Short exercise |
Nothing outside the lines from the one containing "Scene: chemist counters" through the one containing "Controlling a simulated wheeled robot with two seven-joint" should be copied, and no pictures either. Copy those lines exactly.

Exercise material |

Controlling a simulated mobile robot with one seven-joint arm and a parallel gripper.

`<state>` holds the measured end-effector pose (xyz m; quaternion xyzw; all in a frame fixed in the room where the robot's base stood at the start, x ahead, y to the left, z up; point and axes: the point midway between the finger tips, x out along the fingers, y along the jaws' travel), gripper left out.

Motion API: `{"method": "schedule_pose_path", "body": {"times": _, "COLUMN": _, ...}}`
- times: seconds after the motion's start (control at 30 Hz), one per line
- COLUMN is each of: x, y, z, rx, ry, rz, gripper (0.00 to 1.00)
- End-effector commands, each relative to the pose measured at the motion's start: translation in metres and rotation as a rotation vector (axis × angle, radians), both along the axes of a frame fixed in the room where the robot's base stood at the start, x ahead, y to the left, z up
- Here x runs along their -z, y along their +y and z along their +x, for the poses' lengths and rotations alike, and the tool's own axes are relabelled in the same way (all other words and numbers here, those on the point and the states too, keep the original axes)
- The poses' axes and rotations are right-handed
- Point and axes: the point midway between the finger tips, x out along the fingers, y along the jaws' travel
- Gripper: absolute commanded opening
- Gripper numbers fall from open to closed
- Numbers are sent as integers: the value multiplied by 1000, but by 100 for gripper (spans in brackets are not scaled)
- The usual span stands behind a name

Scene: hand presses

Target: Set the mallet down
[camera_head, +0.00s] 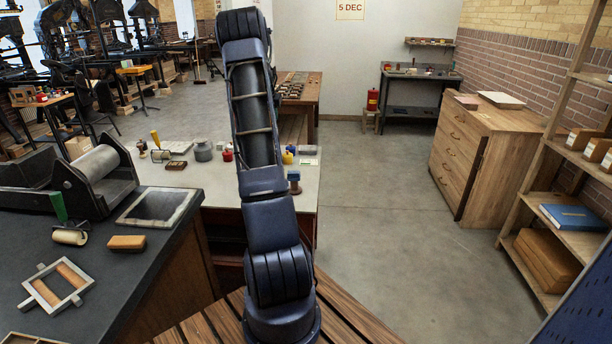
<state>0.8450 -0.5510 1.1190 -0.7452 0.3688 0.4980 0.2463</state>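I cannot make out a mallet anywhere in this view. My arm rises through the middle of the picture from its base at the bottom, and its upper end is near the top edge. My gripper does not show, so whether it holds anything is hidden. A pale-topped table (226,190) stands just beyond the arm. Small tools and pots are on it, among them a grey pot (203,151), a yellow-handled tool (156,140) and a small blue-topped item (294,176). My arm covers part of the tabletop.
Drawers (480,165) and shelves (555,200) stand right. The floor (385,200) between is clear.

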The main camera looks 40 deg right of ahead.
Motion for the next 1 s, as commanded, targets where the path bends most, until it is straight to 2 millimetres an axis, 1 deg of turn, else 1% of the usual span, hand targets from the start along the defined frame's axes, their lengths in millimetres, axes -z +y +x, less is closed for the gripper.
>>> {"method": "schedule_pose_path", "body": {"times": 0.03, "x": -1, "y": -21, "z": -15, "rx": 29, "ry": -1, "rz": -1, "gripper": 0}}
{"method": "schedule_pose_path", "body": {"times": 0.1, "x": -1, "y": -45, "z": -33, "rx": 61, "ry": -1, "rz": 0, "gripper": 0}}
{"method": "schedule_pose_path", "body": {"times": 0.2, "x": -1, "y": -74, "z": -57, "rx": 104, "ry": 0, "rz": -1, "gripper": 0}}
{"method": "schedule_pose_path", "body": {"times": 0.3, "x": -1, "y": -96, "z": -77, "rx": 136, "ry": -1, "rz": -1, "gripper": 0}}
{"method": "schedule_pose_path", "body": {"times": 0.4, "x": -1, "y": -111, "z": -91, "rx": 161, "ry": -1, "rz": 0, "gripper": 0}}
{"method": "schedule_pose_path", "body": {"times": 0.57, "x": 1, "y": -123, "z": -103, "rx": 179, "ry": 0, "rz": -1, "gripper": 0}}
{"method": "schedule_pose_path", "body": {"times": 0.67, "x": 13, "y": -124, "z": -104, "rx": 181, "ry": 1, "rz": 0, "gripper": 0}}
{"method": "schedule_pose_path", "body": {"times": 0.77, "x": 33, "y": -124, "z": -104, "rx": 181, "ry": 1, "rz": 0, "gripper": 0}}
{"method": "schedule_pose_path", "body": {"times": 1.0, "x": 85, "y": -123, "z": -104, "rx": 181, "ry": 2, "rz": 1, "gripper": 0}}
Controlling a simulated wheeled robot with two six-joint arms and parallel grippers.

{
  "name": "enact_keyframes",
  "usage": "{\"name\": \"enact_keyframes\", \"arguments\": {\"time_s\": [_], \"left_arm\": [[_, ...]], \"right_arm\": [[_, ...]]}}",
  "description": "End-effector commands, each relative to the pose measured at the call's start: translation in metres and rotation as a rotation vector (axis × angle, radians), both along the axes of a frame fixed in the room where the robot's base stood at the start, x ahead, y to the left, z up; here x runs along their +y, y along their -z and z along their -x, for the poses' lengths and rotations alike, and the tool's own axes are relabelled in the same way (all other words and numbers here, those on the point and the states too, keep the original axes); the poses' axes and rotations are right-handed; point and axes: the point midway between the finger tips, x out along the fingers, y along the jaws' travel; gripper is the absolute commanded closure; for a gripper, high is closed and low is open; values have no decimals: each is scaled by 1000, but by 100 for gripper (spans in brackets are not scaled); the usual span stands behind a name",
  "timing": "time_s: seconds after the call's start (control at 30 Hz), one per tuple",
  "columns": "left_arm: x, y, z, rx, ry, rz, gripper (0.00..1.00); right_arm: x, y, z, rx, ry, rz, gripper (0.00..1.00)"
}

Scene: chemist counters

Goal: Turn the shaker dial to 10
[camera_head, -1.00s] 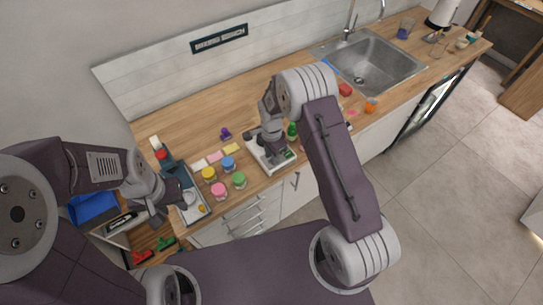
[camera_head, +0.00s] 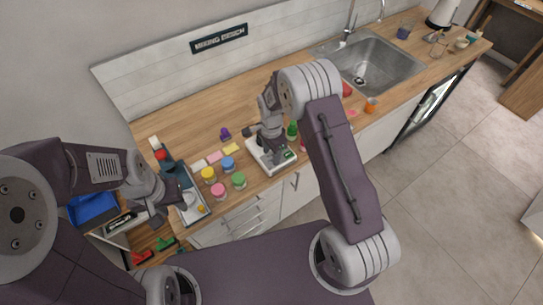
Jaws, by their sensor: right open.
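The shaker (camera_head: 284,164) is a white, low box on the wooden counter, with a small dark green panel on its front right. My right gripper (camera_head: 259,142) is open over the shaker's back left part, and it hides some of the top. I cannot make out the dial or its number, and I cannot tell whether the fingers touch the shaker. My left gripper (camera_head: 165,207) is low at the left, beside a grey tray and away from the shaker. Its fingers are too dark and small to tell open from shut.
Jars with yellow (camera_head: 208,174), blue (camera_head: 228,163), pink (camera_head: 218,190) and green (camera_head: 239,180) lids stand left of the shaker. A green bottle (camera_head: 292,129) is close on its right. A purple item (camera_head: 225,133) lies behind. The sink (camera_head: 372,72) is further right.

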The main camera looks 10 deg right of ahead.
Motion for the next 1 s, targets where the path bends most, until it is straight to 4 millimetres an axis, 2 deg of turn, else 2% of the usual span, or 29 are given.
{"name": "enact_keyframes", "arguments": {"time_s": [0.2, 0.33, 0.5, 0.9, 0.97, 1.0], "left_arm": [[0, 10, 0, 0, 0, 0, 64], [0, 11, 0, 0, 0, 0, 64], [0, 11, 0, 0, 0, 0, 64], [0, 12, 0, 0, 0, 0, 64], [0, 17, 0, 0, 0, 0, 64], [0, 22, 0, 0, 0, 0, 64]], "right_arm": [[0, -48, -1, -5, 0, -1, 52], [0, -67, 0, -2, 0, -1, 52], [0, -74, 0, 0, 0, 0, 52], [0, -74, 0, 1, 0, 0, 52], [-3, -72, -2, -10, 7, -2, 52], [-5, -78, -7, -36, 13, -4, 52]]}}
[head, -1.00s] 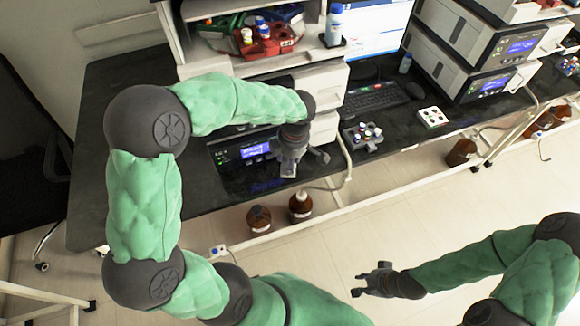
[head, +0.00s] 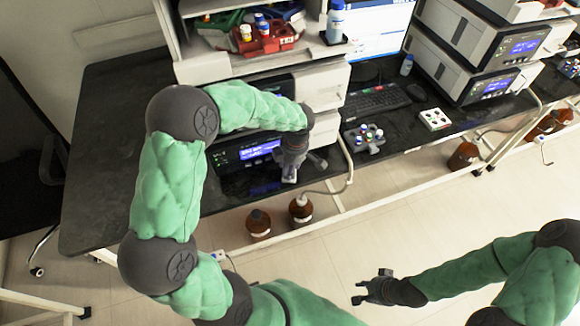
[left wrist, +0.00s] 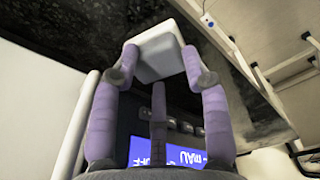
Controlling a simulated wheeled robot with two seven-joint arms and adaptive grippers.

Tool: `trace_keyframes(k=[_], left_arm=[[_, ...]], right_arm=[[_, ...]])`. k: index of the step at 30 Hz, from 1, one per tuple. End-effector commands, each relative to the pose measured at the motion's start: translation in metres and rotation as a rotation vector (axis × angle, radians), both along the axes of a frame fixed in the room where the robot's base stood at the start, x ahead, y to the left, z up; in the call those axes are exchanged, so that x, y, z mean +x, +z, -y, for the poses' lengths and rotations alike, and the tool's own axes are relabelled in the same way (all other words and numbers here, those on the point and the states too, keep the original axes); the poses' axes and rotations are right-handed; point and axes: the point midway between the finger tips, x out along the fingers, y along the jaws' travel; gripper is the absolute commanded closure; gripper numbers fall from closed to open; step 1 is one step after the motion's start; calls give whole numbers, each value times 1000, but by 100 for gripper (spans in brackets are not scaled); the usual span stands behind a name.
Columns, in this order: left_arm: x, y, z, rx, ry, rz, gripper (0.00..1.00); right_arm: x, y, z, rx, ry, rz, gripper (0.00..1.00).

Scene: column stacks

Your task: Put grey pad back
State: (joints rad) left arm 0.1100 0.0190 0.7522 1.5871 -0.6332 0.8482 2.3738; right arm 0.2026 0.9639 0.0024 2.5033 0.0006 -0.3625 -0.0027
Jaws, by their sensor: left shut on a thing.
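The grey pad (left wrist: 160,55), a pale block with rounded edges, is between the fingertips of my left gripper (left wrist: 162,67) in the left wrist view. The gripper is shut on it. In the head view my left gripper (head: 290,172) is low in front of the instrument with a blue display (head: 262,150), over the dark bench; the pad is too small to make out surely there. My right gripper (head: 362,292) is open and empty, out over the floor, away from the bench.
A small rack with coloured caps (head: 366,138) and a white block with dark holes (head: 434,119) sit to the right on the bench (head: 110,150). A keyboard (head: 376,101) lies behind them. Brown bottles (head: 301,209) stand on the floor below. The bench's left part is clear.

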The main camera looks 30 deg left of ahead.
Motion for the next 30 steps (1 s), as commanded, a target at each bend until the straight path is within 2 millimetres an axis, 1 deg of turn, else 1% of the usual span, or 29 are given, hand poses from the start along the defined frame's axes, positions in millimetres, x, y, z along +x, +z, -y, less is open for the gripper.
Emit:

Exercise answer |
Scene: chemist counters

Goal: Turn the shaker dial to 10
[camera_head, -1.00s] 
[camera_head, +0.00s] 
Jaws, by their sensor: right open.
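The shaker (camera_head: 284,164) is a white, low box on the wooden counter, with a small dark green panel on its front right. My right gripper (camera_head: 259,142) is open over the shaker's back left part, and it hides some of the top. I cannot make out the dial or its number, and I cannot tell whether the fingers touch the shaker. My left gripper (camera_head: 165,207) is low at the left, beside a grey tray and away from the shaker. Its fingers are too dark and small to tell open from shut.
Jars with yellow (camera_head: 208,174), blue (camera_head: 228,163), pink (camera_head: 218,190) and green (camera_head: 239,180) lids stand left of the shaker. A green bottle (camera_head: 292,129) is close on its right. A purple item (camera_head: 225,133) lies behind. The sink (camera_head: 372,72) is further right.

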The main camera looks 10 deg right of ahead.
Motion for the next 1 s, targets where the path bends most, until it is straight to 4 millimetres an axis, 2 deg of turn, else 2% of the usual span, or 29 are given.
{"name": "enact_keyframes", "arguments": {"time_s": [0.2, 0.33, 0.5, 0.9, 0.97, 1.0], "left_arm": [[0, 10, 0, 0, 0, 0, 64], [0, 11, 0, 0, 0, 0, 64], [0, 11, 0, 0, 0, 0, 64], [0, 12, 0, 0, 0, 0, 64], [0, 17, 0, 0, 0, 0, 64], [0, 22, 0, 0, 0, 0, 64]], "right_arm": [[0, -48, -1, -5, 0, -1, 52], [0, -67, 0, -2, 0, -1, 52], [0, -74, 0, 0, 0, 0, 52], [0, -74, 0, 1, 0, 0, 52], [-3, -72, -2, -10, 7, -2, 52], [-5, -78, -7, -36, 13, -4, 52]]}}
[head, -1.00s] 
[head, +0.00s] 
[left wrist, +0.00s] 
Controlling a simulated wheeled robot with two seven-joint arms and adaptive grippers.

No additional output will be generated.